The chattering classes are already going after that sweet little robot Wall?E. Some on the right accused the film of being leftist propaganda because of its environmental message. As the New York Times points out:
Blogland moves at the speed of thought, however, and already the right-wing backlash to the right-wing backlash against “Wall-E” is underway.
Other conservatives are embracing the film as an exemplar of conservative values. Beliefnet’s own Crunchy Con Rod Dreher writes that Wall?E
embodies a traditionalist conservative critique of modernity, one that advocates a more or less Aristotelian view of humanity and politics. Philosophically, this is one of the most subversive movies I’ve ever seen. Crunchy cons, this movie is for us.
Of course the movie is neither conservative nor liberal. If all you have is a hammer, every problem looks like a nail. And if all you look at is partisan politics, everything you see has to be categorized as either for or against whatever position you are espousing. This is especially the case if you are on deadline — or if you would like to leverage a hugely popular movie by attempting to appropriate it for your cause.

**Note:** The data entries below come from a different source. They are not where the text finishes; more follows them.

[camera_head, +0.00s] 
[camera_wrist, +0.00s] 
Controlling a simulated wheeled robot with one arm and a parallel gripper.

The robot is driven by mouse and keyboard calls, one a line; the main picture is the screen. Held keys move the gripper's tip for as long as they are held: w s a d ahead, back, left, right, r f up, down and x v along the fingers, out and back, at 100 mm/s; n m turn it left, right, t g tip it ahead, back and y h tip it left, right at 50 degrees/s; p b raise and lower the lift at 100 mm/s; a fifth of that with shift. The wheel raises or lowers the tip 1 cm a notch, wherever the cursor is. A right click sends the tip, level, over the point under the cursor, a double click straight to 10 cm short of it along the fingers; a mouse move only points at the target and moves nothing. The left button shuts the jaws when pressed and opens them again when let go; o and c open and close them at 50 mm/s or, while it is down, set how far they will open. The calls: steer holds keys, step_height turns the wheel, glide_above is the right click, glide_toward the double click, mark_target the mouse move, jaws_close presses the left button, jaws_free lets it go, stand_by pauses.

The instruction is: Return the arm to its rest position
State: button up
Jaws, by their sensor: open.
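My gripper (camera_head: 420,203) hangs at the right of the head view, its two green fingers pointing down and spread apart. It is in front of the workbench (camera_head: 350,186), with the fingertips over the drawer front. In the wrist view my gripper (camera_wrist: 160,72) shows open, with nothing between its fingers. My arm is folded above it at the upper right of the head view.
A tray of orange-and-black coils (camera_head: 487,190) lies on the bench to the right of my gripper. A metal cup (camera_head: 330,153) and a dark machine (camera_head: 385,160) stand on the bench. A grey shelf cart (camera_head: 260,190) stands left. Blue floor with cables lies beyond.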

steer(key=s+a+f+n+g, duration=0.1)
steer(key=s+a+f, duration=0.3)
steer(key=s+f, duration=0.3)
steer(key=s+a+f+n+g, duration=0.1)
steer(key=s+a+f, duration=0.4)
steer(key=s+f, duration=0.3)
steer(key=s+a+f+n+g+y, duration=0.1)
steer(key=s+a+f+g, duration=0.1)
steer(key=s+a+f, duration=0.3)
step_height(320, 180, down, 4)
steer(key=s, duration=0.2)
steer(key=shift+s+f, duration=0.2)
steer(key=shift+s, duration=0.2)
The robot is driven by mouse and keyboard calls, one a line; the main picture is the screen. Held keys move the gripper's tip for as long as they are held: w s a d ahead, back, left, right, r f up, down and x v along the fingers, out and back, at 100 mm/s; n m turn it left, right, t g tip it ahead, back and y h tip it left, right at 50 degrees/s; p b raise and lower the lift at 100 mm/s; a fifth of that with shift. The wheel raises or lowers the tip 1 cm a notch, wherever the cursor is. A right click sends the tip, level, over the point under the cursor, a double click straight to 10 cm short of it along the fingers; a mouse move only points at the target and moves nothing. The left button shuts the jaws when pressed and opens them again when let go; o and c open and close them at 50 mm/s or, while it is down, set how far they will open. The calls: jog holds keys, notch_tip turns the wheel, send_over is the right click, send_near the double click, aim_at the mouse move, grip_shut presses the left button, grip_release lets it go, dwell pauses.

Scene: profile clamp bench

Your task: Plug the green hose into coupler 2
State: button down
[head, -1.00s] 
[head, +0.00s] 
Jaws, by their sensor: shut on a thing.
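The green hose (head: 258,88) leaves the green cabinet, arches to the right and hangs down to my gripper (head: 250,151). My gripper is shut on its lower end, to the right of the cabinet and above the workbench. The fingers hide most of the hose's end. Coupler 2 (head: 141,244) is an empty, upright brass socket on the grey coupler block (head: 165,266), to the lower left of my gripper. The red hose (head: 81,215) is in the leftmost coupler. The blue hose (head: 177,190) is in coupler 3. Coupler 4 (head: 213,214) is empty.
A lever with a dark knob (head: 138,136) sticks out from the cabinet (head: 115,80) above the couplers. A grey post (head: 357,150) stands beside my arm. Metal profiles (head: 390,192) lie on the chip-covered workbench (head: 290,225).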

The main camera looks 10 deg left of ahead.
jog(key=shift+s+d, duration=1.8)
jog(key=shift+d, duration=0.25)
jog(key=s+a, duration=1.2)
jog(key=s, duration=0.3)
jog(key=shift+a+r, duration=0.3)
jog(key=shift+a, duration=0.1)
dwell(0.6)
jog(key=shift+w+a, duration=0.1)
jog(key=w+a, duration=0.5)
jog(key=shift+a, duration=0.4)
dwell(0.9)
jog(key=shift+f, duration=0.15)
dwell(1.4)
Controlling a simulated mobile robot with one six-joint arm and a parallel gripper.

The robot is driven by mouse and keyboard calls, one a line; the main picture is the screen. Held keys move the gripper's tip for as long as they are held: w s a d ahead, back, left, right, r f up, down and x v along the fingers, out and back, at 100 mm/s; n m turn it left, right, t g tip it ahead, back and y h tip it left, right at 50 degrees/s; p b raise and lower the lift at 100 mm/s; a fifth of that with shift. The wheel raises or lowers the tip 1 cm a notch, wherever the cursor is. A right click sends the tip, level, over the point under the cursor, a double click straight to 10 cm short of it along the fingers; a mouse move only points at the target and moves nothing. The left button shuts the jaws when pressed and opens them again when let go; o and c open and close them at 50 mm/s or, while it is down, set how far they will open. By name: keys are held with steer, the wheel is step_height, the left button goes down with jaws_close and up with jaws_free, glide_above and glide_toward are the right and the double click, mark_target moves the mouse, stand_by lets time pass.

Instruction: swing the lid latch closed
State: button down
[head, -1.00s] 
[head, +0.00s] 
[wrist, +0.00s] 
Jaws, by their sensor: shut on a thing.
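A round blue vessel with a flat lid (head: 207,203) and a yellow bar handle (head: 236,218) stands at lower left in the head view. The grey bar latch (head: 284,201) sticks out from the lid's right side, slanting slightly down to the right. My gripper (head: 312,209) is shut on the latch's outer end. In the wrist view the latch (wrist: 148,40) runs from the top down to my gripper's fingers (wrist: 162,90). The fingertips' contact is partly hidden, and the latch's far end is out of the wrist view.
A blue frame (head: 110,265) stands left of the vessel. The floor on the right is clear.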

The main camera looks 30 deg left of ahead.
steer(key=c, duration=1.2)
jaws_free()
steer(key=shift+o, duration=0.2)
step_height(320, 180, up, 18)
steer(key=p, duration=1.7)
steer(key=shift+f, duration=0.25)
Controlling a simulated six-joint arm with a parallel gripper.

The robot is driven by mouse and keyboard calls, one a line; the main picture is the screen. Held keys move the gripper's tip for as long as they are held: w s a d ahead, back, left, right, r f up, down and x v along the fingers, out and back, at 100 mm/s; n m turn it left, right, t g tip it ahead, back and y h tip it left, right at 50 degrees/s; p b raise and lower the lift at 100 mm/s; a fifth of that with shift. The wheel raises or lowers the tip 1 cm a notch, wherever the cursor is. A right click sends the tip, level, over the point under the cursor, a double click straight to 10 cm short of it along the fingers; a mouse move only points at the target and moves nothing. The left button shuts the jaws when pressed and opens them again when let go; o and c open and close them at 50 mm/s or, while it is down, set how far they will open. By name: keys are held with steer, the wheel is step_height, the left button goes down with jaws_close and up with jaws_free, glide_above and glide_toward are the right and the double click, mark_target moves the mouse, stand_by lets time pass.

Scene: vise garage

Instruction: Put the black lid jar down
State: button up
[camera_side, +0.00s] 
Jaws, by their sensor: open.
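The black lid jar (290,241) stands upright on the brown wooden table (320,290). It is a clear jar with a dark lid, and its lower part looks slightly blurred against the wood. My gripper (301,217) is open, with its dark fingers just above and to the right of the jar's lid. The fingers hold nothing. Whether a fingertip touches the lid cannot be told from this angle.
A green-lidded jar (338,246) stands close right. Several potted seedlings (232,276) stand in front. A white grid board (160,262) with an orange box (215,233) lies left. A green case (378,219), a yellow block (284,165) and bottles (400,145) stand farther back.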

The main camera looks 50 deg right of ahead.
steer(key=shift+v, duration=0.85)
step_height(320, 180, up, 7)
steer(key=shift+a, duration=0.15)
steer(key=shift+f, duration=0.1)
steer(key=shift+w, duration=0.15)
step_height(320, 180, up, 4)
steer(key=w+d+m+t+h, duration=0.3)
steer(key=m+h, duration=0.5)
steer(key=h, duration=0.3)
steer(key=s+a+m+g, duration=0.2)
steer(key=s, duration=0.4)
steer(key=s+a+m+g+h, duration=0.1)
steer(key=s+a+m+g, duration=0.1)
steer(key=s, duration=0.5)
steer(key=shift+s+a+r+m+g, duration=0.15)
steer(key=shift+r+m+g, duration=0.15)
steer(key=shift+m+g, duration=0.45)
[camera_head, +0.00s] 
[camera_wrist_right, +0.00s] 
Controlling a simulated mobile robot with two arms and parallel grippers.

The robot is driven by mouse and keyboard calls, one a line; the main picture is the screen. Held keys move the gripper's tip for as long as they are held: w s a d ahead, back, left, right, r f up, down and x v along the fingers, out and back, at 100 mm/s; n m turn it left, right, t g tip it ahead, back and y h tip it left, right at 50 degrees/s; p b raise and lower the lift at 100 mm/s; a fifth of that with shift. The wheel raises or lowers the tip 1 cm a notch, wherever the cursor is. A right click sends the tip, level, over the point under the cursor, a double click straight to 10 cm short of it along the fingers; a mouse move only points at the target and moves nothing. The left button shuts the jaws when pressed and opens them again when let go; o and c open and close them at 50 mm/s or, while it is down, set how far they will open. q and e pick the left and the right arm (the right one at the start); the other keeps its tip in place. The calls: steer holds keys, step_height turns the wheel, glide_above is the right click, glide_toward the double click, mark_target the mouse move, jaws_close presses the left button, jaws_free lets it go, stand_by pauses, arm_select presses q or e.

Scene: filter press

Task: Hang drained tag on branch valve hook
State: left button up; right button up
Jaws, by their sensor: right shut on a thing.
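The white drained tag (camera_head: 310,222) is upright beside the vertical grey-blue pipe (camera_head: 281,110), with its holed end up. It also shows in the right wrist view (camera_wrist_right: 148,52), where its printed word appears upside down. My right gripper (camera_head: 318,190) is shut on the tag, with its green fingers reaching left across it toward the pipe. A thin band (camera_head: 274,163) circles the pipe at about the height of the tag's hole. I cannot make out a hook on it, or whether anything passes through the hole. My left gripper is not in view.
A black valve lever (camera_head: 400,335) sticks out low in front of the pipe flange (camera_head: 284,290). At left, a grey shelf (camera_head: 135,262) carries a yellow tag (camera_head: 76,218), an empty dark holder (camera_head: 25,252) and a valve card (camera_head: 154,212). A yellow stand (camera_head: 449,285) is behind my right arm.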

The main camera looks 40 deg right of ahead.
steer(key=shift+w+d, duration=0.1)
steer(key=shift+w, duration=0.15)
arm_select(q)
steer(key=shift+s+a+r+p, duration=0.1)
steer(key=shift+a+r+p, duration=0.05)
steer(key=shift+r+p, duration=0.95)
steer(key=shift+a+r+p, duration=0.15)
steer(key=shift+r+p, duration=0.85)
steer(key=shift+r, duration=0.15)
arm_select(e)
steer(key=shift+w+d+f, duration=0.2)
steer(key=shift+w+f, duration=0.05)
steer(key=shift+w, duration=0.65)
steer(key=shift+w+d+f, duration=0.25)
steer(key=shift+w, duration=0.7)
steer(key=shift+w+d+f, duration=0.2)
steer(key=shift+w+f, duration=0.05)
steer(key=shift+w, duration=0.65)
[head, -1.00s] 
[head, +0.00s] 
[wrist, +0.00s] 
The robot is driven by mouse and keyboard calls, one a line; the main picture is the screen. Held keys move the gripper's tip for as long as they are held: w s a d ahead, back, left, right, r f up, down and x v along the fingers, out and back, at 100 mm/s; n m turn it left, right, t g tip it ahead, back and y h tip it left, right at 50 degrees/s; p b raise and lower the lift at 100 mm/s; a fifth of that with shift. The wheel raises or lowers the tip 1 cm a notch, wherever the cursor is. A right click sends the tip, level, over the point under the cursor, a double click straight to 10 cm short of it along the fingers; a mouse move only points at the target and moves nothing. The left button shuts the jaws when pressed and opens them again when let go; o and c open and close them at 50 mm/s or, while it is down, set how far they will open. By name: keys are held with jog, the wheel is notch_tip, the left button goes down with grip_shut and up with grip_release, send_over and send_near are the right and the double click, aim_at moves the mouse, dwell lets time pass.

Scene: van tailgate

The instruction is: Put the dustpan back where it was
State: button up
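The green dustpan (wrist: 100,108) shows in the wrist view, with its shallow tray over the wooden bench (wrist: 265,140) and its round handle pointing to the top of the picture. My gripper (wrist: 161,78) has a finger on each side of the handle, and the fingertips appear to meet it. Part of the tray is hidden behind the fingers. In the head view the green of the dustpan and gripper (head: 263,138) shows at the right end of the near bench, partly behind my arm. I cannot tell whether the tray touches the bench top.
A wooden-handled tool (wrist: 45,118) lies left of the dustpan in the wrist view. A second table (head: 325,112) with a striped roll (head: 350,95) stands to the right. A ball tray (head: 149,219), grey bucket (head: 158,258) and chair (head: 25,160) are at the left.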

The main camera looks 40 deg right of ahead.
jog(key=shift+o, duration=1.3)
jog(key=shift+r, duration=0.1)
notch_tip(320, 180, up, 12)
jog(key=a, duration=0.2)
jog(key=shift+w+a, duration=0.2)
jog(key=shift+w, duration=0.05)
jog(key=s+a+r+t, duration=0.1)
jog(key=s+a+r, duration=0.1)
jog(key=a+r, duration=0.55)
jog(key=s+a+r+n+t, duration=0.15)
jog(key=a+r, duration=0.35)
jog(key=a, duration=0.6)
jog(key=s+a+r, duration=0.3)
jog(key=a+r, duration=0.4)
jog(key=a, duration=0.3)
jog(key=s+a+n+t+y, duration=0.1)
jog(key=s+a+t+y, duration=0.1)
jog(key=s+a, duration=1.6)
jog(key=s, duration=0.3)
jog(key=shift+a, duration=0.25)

Like all great art, “Wall?E” is far too nuanced and layered to be used as anyone’s soundbite. And the attempts to do so say far more about the speaker than they do about the message of the film and the views of the people who made it. Those who argue that the film is “leftist propaganda about the evils of mankind” are saying that it is left-wing to point out that human beings have been careless with the earth’s resources in a way that could lead to making the planet uninhabitable and that corporations do not always have the best interests of the community as their top priority. Beliefnet’s Crunchy Con argues that this critique is a fundamental misunderstanding of the true nature of conservatism.
Technology emerges as a villain here — but it’s a complicated villain, as I’ll explain. Technology allowed for the development of the consumer economy, and the creation of the fantastic spaceship that allowed humanity to escape an earth it despoiled with technology. But technology also shaped the consciousness of the humans. It led them to break with nature (Nature), and to think of technology as something that delivered them from nature. As humanity became more technologically sophisticated, the film argues, they became ever more divorced from Nature, and their own nature…Consequently, they’ve become slaves of both technology and their own base appetites, and have lost what makes them human.
These two ways of looking at the same material are based on overlapping but different definitions of conservatism. Traditional conservatives would object to stories that suggest that the government should solve the problems; that is not the case here, where an individual (the captain) acts on his own against an establishment that oppresses him in a way that conservative icon Ayn Rand would applaud. Those who object to this film are the small group who consider any acknowledgment of environmental degradation or short-term thinking from corporate executives and and government officials an affront to conservatives. Surely conservatism has to be more than perpetuating the status quo or reflexively defending corporate behavior. And surely protection of the environment transcends partisan politics.
I was interested to see that my review of the film attracted a couple of comments objecting to its message and its suitability for children. While some commenters liked it a lot, one said “this movie was not appropriate for children as it sends messages to children that fat people are lazy and screen watchers, the government is not to be trusted and that it is okay to leave it up to one person (not as a collective) to make major changes for them.” Another said “They made humanity seem stupid, lazy, and incompetent from start to finish. Not the message you want your kids walking away with….Not something that attacks self esteem and provides a helpless feeling that only technology will save us. Kids are going to have a mess on their hands and they need to have creativity to solve it.” It interested me that some viewers could take the movie that way. For me, the movie was about the idea that technology will not save us and that creativity is essential. Besides, technology is the result of creativity. As I said in my response to the comments, if you look at myths and fairy tales, even traditional lullabies, you will see that they began as ways of explaining the world to children and deal with the direst possible issues — jealousy, greed, loss, justice, ambition, and anger. Most of the Pixar movies are a big departure from the Disney classics when it comes to villains. The bad guys in Pixar films are not nearly as scary as Maleficent or Cruella DeVil. I think it is a good thing in a country where we have an unprecedented level of childhood obesity and inactivity to give children a gentle reminder of the importance of mental and physical exercise.
Dreher points out that this is a film that shows the importance of both work and intimacy. These are not conservative values; they are universal values. As Sigmund Freud said, “Love and work are the cornerstones of our humanness.” Wall?E, EVE, and the captain would agree.
In another post, Dreher says,
it would be a stretch to say that “Wall-E” is a “conservative” movie — it really is beyond our categories — but it’s hard for me to think of a film that so clearly and gracefully offers a traditionalist conservative/crunchy con critique of contemporary society. The thing is, even if you don’t notice any of the thematic elements, it’s simply a beautiful work of storytelling and visual art.
True art will always transcend any attempt to confine it with labels, and like all great stories “Wall?E” can be interpreted in many ways. Perhaps the greatest contribution we can hope for from the robot who learns to love and the spaceship captain who learns to think is that they will inspire conversations that will remind us of the importance of love and work, and perhaps of care for the planet as well.